2. Journal Files: MongoDB maintains a set of journal files (named `j._journal` by default) in its data
directory. These files store write operations in a format that allows MongoDB to quickly recover any
uncommitted changes in case of a crash.
3. Journaling Process:
- Write Operation: When a write operation (insert, update, delete) is performed, MongoDB writes the
operation to the journal file on disk.
- Confirmation: Once the write is confirmed in the journal file, MongoDB applies the operation to the data
files.
- Commit: Once the operation is applied to the data files, MongoDB marks the write operation as
committed in the journal.
4. Recovery: In case of a crash or unexpected shutdown, MongoDB can replay the journal files to recover
any write operations that were not yet applied to the data files. This ensures that the database can recover to
a consistent state without losing data.
5. Configuration: Journaling is enabled by default in MongoDB, starting from version 2.0. You can
configure the journaling options in the MongoDB configuration file (`mongod.conf`). The main
configuration options related to journaling include `journal`, which enables or disables journaling, and
`journalCommitInterval`, which specifies how often MongoDB syncs journal files to disk.
6. Performance Considerations: While journaling ensures data durability, it does have a slight
performance overhead due to the additional disk writes. MongoDB provides options to tune journaling
performance based on your application's requirements.
#Write Path
In MongoDB, the write path refers to the sequence of steps and processes involved when a write operation
(insert, update, delete) is performed on the database. Understanding the write path is crucial for optimizing
MongoDB performance and ensuring data consistency and durability. Here's a detailed overview of the write
path in MongoDB:
Write Path Steps:
1. Client Application:
- The write operation originates from a client application that interacts with the MongoDB server using
one of the MongoDB drivers or through the MongoDB shell.
2. Query Parsing and Optimization:
- When MongoDB receives a write operation, it parses the query to understand the intent of the operation
and optimizes it if possible. This involves checking indexes and determining the most efficient way to
perform the operation.
3. Document Validation:
- If document validation rules are defined (e.g., via schema validation or validation rules in MongoDB
3.2+), MongoDB validates the incoming document against these rules to ensure data integrity and
consistency.
4. Write Operation Execution:
- Once validated, MongoDB executes the write operation.
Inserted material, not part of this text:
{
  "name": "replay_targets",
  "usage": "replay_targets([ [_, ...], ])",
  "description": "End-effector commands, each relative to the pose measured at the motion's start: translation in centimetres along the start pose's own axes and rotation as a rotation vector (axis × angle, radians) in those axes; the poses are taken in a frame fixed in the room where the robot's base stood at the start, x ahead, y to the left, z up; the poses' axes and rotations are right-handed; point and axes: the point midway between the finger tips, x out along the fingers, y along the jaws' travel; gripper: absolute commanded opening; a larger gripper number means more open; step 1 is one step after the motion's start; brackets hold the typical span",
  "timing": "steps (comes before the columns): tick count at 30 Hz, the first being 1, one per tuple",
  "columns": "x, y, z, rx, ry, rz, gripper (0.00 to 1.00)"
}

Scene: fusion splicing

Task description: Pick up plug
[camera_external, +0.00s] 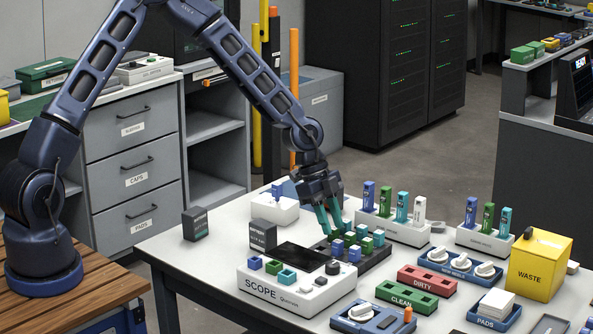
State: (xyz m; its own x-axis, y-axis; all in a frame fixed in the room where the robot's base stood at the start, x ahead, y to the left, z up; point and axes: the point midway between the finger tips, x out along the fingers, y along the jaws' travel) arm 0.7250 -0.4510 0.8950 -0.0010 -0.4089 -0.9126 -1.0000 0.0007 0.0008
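My gripper (334,232) points down over the dark tray (372,262) with its teal fingers parted. The fingertips are at the back left part of the tray. Several small plugs stand in the tray, among them a blue plug (350,239), a green plug (362,231) and a teal plug (378,238). The fingers hide part of the back left of the tray, and whether a plug stands between them is too small to tell.
The white SCOPE unit (297,291) stands just in front of the tray. White racks with upright coloured sticks (393,228) stand behind it. The red DIRTY holder (427,281), green CLEAN holder (408,297) and yellow WASTE box (539,265) are to the right.

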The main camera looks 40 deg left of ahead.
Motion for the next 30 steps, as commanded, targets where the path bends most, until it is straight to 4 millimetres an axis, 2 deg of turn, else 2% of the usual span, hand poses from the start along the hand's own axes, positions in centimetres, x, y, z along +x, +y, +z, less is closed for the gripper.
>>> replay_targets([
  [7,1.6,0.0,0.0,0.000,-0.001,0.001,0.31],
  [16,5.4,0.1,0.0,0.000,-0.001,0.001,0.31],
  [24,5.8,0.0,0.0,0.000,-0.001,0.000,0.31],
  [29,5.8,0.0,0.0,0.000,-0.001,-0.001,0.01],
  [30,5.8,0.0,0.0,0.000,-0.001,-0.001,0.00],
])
Depending on the type of operation (insert,
update, delete), different actions are taken:
- Insert: If inserting a new document, MongoDB checks if the document already exists and then writes it
to the collection.
- Update: For updates, MongoDB may update existing documents or upsert (update or insert if not exists)
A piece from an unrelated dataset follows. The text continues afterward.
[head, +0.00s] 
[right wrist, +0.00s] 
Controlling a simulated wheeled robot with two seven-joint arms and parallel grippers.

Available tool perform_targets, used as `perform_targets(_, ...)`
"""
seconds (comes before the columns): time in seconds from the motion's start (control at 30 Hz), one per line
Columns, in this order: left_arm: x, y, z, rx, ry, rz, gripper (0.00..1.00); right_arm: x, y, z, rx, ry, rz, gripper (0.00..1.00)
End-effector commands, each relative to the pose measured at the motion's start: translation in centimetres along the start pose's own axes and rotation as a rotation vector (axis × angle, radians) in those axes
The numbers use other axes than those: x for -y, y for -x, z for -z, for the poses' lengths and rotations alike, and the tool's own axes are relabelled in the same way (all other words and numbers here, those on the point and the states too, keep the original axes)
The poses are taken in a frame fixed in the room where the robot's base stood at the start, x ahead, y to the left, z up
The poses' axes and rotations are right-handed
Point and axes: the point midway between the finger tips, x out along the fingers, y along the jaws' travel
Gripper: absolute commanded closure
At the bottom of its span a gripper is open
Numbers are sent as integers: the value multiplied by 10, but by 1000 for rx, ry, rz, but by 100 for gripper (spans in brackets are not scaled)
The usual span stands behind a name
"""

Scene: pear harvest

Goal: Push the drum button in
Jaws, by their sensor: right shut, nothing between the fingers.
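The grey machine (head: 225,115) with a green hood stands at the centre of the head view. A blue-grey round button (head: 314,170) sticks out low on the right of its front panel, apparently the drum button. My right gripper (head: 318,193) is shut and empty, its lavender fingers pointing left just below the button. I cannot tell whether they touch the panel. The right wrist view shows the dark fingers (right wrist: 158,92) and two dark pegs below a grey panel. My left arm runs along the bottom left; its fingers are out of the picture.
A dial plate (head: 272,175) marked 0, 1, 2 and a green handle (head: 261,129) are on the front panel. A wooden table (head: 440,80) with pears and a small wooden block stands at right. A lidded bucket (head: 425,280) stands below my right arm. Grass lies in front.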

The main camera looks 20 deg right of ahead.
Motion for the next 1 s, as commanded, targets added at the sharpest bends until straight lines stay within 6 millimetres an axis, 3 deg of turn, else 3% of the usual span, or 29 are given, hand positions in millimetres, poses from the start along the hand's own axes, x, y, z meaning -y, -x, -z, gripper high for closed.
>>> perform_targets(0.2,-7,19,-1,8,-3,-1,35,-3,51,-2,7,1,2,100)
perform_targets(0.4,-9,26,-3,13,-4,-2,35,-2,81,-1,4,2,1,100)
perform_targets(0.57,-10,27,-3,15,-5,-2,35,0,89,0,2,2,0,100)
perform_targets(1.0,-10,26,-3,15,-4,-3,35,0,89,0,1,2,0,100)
based on the query criteria.
- Delete: Deletes documents matching the specified query criteria.
5. Journaling (if enabled):
- If journaling is enabled (which is the default in MongoDB), the write operation is recorded in the journal
files before it is applied to the data files on disk. This ensures durability and recoverability in case of a crash.
6. Data File Write (on Disk):
- After journaling (if enabled), MongoDB writes the updated data to the data files (e.g., WiredTiger
storage engine files) on disk. This step ensures that the data is persistent and can be retrieved even after
server restarts.
7. Memory (RAM) Updates:
- MongoDB also updates its in-memory data structures (e.g., indexes, working set) to reflect the changes
made to the data files. This improves read performance by maintaining frequently accessed data in memory.
8. Response to Client:
- Once the write operation is successfully completed and committed to disk (and optionally to journal),
MongoDB sends an acknowledgment (ACK) back to the client application, confirming the operation's
success.
Optimization and Considerations:
- Write Concern: MongoDB provides options to specify the level of acknowledgment required from the
server for write operations (e.g., acknowledgments from a single server, a majority of servers, or all servers).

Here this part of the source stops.